Dan jangan dilupakan dilakukannya konsultasi teologi antar
Gereja.
Disayangkan oleh Nababan, konsultasi tersebut sudah sekian lama
terhenti- "karena tantangan pembangunan yang lain". Lebih dari
itu tidak pula bisa dikatakan, bahwa pikiran-pikiran oikoumenis
yang maju dengan cepat terserap di bawah. Di lapisan ini masih
cukup besar pertentangan atau persainan antar Gereja -- antara
lain sejalan dengan masalah kultur maupun suku, yang di
sana-sini terjalin dalam tata ibadat. Bahkan banyak dari mereka
yang belum tahu jelas apa sebenarnya DGI.
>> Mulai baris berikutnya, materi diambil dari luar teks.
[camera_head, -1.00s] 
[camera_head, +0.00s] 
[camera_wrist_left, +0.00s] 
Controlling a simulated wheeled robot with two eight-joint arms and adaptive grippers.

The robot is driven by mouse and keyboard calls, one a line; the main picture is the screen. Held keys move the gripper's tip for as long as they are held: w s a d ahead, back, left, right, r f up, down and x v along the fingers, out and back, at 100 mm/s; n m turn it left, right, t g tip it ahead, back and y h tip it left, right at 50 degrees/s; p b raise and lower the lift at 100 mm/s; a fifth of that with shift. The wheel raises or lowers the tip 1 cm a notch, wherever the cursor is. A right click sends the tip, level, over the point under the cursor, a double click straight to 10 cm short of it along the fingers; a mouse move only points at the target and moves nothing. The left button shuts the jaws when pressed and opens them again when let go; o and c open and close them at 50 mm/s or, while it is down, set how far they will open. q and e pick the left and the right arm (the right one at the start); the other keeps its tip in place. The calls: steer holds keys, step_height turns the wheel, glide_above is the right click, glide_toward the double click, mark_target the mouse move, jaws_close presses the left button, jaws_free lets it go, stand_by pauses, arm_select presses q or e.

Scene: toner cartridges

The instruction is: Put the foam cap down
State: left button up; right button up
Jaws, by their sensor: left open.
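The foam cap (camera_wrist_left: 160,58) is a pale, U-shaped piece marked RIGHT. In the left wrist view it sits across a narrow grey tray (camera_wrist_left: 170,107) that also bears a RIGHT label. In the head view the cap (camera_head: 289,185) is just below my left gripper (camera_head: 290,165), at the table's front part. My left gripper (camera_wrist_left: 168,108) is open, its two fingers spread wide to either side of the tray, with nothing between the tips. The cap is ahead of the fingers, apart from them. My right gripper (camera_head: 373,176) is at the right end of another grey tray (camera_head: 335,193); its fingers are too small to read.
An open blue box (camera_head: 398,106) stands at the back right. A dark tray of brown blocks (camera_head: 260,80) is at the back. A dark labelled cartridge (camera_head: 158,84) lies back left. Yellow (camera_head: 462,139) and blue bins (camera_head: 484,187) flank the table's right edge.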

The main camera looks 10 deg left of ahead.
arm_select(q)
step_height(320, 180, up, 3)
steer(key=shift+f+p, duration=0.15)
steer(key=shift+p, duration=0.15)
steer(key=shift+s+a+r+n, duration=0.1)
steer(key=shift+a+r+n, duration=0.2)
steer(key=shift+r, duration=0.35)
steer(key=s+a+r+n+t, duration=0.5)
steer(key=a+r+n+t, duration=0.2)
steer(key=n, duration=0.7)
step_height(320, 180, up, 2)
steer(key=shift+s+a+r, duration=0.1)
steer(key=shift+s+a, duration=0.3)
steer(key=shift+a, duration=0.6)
Dan memang, organisasi ini hanya mencakup sebagian Gereja yang
ada: 50 Gereja-anggota sekarang, dari sekitar 270 Gereja di
tanah air, dengan perkiraan umat 71 juta. Tapi, dalam usianya
yang 30 tahun, DGI memang satu-satunya gabungan yang sudah
merebut wibawa. Dan tentunya salah satu kawan bicara.